You don’t say, “Over here, it could mean X, Y or Z, but 98% of the time it’s used, it’s related, to the proclamation of the Gospels. So over here can relate to something else.” That’s bad hermeneutics.
If it means something in 95%, 98% of its uses, and then there three or four where it’s not as precise and it doesn’t give the content, then you can assume that the meaning that holds in 95%, 98% of the cases, it is the same meaning.

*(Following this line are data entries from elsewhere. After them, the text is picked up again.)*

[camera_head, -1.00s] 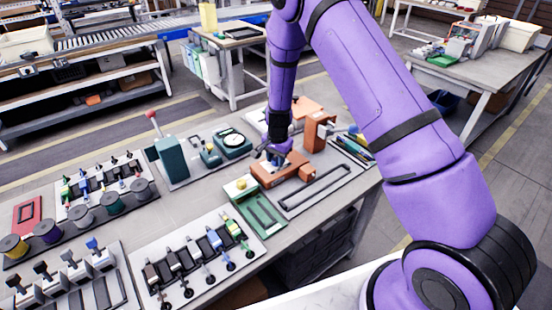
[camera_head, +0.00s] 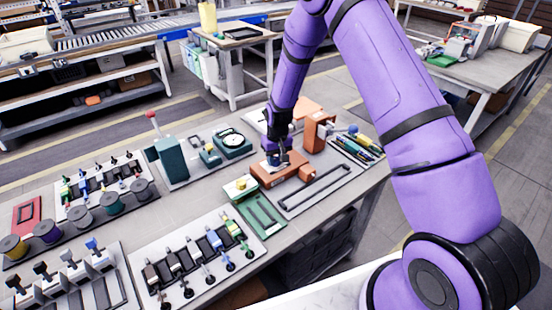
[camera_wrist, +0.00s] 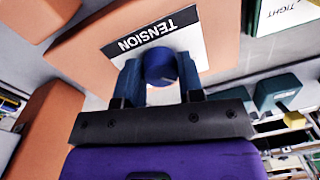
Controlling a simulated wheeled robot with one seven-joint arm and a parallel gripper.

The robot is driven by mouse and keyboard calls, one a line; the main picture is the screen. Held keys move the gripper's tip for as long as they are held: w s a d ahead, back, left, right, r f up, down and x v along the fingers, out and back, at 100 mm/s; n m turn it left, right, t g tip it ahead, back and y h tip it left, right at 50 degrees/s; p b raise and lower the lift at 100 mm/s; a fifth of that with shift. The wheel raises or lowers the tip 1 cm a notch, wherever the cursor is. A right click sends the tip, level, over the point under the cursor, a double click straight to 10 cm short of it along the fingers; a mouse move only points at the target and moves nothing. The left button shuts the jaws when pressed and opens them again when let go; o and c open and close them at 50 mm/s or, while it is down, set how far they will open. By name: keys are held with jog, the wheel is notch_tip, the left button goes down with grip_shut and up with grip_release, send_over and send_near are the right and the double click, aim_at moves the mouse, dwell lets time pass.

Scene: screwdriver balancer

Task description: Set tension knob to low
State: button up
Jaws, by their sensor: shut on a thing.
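The tension knob (camera_wrist: 160,66) is a round blue knob on a white plate (camera_wrist: 202,32) with a black "TENSION" label (camera_wrist: 158,36) in the wrist view. The plate sits on an orange block, the balancer (camera_head: 268,176), on the workbench in the head view. My gripper (camera_wrist: 160,84) is shut on the knob, with one dark finger on each side of it. In the head view my gripper (camera_head: 276,160) is over the block's top, and the knob is mostly hidden there. The knob's pointer and any low mark cannot be made out.
An orange upright block (camera_head: 318,132) stands just behind and right of the balancer. A green tray (camera_head: 262,222) lies in front, and a tray of screwdrivers (camera_head: 358,148) lies to the right. Teal devices (camera_head: 172,160) stand to the left.

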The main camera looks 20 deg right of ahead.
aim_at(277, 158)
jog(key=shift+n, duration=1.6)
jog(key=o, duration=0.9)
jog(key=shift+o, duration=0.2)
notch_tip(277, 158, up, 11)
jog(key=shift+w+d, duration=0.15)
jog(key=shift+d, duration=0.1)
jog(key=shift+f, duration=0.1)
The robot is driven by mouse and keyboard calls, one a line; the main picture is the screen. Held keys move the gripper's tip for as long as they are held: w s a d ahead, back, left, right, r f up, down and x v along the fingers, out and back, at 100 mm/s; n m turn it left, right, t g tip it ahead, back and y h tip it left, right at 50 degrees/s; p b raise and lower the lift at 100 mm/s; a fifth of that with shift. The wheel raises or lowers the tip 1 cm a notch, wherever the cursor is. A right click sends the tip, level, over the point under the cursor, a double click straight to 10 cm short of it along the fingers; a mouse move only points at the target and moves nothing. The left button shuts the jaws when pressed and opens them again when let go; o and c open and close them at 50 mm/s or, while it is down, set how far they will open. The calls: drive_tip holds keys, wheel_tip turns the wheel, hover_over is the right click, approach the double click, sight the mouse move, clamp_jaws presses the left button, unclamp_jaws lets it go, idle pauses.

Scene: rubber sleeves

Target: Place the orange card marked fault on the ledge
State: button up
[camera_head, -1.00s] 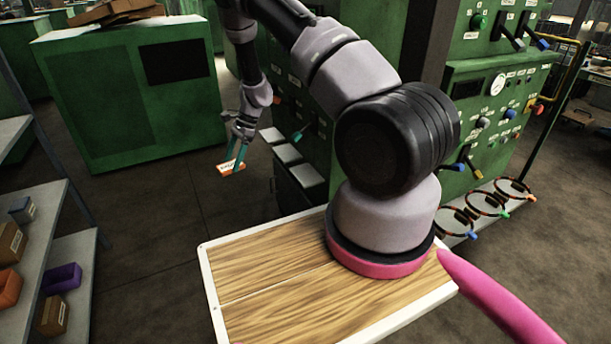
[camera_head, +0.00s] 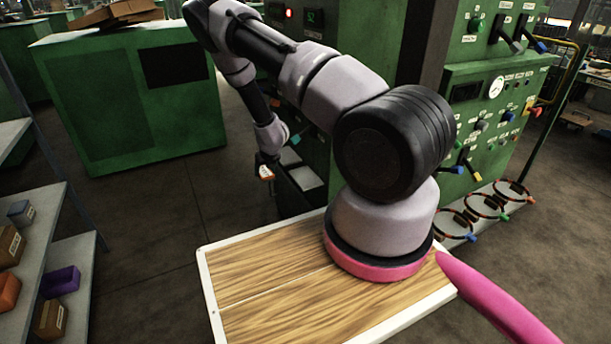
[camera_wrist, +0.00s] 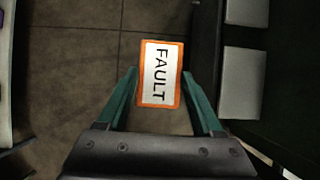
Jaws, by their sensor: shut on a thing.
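The orange card marked FAULT (camera_wrist: 161,73) has an orange border around a white face with black letters. My gripper (camera_wrist: 160,76) is shut on it, with a teal finger at each side edge of the card. In the head view the card (camera_head: 266,173) is small, held at the end of my gripper (camera_head: 265,161) in front of the green machine, above the floor. Light grey flat steps (camera_head: 306,177) lie just right of it, low on the machine's side; in the wrist view grey pads (camera_wrist: 242,82) lie right of the card, apart from it. I cannot tell which surface is the ledge.
A grey strip along the machine's foot (camera_head: 490,203) holds several ringed hoops. Shelves with small boxes (camera_head: 60,282) stand at the left. A green cabinet (camera_head: 125,100) stands behind. The floor (camera_head: 165,210) between shelves and machine is clear.

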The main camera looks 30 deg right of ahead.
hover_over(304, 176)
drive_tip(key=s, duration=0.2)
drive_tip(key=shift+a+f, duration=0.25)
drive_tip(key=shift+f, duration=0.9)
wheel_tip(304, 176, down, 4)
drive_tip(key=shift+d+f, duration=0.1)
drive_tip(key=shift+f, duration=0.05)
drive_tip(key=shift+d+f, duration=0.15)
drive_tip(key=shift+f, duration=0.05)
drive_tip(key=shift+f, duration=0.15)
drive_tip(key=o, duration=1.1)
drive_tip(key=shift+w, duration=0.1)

So the clear always interprets the unclear.
Preaching: the Gospels have “the gospel of the Kingdom” as its primary content, which is “Repent for the kingdom of heaven is at hand.” When you get into the Epistles, that changes to just the gospel related to Christ dying for our sins.
- The content of preaching is most often the good news of the gospel.
- The content of teaching is explanation of the Word of God, so that people are spiritually nourished and grow in the grace and knowledge of our Lord Jesus Christ, 2 Peter 3:18.
We also learned that the concept related to EVANGELIZO and EVANGELIUM doesn’t have to do with preaching something, it has to do with proclaiming the good news, proclaiming the gospel that Christ died for our sins that we, therefore, have forgiveness of sin, and by trusting in Him and Him alone, we have everlasting life.
We looked at “What the Bible teaches about the Shepherd in the Old Testament”, because with almost everything that we have in the New Testament, the meaning of terms, the frame of reference, is always the Old Testament.
We are to reject someone as a false teacher who comes along and says, “We just need to get away from the Old Testament. We don’t need to teach it. It just causes problems and disagreement and conflict because of things that are taught there. We just need to stick with what’s in the New Testament.”
That is a popular view today, and those who hold that I would classify as a false teacher. You cannot really understand the New Testament without that framework from the Old Testament.
We looked at Psalm 23, which speaks of the Lord as our Shepherd, “The Lord is my Shepherd. I shall not want,” emphasizing the sufficiency of God’s grace. We won’t need anything; we lack nothing because He is our Shepherd.
In summary what we saw that this concept of shepherding is based on the verb ra‘ah. What’s interesting is that lot of times it’s a participle. (I know eyes are glazing over. We’re getting into all of those words that are not any part of your skill set), but a participle can function as a verb or function as a noun.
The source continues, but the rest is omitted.